Two Samantha Stella videos made available for preview are “Hell23” and “Tomorrow Never Comes”.

“Hell23” is a send up of Juliette Lewis’ performance in Kathryn Bigelow’s movie “Strange Days”, whereby Samantha Stella encourages performance of a rock goddess, in her handling of the microphone, gestures, dances, poses and imitations of sexual ecstasy.

Nero Kane’s aura of a rock and roll, “David”, is immediately captured in his physical presence, as his guitar haunts in a daunting monotonous, death call.

Samantha Stella’s chanting of the words, The spirits are coming, The spirits are here, is a foreboding expectance within this exciting example of a gripping video, reminiscent of Kenneth Anger.

The staged performance in the film is aggressively rock and roll, means of self- possession, self-sacrifice and ultimately, an act of self-love.

Juxtapositioning of the dominant male and female sexual persona carries over from Nero Kane, possessed by his guitar playing, and stoicism, giving off fits of passionate resolve, along with the effectiveness of Samantha Stella’s, diva, self-challenge, sexual threat, playfully demonstrating release of tension in her body undergoing pleasure.

 

“Tomorrow Never Comes” picks up from Vincent Gallo’s film “Honey Bunny”, where a model standing on a miniature revolving stage, spins around.

Nero Kane and Samantha Stella, pose as mannequins or rock and roll icons in different positions, set to the raging fury of the song, “Tomorrow Never Comes”.

The sexual urge in the film is obvious, signifying elements of hyper-masculinity and hyper-femininity.

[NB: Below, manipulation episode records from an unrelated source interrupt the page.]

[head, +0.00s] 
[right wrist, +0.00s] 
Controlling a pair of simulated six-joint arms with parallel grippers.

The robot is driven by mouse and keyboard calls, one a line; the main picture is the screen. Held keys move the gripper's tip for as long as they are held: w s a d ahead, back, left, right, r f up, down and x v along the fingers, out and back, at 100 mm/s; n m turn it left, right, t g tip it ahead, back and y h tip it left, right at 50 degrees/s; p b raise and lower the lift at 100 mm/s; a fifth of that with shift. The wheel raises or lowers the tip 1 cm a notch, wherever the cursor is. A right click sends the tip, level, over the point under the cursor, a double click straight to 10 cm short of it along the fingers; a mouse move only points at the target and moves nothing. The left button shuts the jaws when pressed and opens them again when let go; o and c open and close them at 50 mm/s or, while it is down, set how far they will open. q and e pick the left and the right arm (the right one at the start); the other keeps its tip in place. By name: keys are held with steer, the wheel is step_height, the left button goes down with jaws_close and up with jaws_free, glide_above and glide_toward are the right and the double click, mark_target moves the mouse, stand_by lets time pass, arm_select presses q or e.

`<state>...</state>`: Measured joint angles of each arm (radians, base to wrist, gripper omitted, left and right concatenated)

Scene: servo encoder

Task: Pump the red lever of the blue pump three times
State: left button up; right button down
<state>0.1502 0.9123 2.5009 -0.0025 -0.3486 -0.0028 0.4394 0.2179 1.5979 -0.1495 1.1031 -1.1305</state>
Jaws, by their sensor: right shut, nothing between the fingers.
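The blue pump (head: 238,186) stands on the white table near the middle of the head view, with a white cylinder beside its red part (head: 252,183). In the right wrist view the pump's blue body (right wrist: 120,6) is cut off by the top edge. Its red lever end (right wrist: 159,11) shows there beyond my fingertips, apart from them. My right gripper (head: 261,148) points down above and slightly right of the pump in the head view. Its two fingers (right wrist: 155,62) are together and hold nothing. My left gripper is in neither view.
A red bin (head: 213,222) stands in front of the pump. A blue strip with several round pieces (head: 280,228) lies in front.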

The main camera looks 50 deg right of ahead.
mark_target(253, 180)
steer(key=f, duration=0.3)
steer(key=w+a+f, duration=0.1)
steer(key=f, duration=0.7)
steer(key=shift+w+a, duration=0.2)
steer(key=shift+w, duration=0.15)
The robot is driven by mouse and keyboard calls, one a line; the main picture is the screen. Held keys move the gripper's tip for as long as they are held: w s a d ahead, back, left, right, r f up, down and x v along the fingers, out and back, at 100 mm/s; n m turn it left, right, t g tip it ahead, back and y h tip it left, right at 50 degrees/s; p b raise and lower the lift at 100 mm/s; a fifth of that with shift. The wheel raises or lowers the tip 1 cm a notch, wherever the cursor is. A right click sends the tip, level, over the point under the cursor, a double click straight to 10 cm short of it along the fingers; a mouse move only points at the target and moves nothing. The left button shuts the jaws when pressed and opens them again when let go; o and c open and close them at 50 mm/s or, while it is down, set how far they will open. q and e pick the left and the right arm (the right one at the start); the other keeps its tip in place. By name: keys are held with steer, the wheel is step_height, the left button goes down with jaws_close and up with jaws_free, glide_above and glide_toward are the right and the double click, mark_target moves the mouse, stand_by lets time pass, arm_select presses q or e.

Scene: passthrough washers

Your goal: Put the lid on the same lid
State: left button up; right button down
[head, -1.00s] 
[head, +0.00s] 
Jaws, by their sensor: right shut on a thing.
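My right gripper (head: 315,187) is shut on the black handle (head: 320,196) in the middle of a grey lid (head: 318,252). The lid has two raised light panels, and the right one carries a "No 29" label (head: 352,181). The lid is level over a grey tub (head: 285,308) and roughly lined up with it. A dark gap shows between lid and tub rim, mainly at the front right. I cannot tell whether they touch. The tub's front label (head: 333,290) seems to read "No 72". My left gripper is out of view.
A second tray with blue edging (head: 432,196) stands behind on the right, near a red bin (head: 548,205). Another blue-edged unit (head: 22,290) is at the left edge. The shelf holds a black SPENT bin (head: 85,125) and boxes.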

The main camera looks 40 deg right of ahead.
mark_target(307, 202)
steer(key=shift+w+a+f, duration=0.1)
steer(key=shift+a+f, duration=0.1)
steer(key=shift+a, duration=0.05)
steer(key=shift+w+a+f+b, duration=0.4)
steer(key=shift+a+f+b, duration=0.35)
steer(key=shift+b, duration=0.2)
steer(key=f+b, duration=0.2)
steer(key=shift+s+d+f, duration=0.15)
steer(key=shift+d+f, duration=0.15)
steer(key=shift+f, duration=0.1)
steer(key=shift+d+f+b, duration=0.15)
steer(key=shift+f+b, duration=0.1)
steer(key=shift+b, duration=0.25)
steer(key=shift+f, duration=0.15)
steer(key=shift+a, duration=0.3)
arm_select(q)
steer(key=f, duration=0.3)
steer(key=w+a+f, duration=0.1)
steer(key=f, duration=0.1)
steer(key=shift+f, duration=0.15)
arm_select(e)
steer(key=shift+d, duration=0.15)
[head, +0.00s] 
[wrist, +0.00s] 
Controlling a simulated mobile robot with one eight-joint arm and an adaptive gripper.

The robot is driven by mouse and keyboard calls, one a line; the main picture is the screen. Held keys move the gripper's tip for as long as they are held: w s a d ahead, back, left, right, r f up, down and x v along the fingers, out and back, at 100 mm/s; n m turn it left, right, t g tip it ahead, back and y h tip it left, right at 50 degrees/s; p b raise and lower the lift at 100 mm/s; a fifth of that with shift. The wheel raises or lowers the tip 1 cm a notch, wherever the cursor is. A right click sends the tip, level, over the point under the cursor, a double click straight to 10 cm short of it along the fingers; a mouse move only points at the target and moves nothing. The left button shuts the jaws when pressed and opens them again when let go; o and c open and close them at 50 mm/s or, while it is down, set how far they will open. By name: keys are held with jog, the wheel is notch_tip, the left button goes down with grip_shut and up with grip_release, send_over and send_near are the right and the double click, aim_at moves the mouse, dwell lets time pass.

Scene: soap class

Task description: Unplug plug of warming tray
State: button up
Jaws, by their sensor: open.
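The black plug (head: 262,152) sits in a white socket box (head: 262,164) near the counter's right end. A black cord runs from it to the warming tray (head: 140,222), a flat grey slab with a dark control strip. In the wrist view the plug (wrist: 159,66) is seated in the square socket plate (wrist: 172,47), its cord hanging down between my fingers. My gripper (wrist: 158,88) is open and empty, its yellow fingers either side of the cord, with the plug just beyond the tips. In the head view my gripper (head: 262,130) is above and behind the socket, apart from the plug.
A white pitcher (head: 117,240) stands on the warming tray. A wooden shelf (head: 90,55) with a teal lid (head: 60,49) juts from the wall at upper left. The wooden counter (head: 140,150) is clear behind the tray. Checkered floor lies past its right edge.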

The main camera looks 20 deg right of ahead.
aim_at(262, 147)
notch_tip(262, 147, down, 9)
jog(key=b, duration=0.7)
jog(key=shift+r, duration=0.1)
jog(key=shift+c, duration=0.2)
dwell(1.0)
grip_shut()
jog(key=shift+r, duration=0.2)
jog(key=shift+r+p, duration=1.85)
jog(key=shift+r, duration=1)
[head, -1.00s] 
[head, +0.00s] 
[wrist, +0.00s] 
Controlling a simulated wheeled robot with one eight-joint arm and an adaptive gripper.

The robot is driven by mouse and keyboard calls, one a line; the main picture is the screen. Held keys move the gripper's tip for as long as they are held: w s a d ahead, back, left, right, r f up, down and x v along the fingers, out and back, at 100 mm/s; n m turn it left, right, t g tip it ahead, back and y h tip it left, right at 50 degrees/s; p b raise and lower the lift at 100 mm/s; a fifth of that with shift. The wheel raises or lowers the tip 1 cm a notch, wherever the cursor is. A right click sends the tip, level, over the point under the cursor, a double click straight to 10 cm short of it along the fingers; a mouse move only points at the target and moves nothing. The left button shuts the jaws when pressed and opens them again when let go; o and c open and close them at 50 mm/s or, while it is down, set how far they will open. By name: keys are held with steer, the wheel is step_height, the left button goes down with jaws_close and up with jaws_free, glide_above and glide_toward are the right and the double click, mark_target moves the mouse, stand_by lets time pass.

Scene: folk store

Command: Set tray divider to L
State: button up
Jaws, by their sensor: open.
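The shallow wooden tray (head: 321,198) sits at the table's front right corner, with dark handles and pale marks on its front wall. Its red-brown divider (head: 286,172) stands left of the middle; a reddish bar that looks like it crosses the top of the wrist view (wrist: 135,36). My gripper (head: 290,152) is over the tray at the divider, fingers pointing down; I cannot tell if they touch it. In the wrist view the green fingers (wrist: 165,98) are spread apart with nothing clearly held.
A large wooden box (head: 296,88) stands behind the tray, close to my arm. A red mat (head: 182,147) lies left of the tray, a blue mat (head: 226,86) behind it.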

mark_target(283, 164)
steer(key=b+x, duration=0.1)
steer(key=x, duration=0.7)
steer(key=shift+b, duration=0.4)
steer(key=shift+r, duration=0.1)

There are hints of eroticism and sensuality, role of the two performers as lovers and yet there’s a dispassionate idle and lost seclusion, a yearning for and wanting of love, most desperately, sex.

Once again, the Samantha Stella use of the body and flesh as statement flows evenly through the video, referring to the figures as inspiration for fashion.

Use of black and white film gives it an art edge, which makes it powerful in its significance as music video, relevance of Nero Kane and Samantha Stella as photographic muses and models, and certifies their roles as rock and roll, Romeo and Juliette.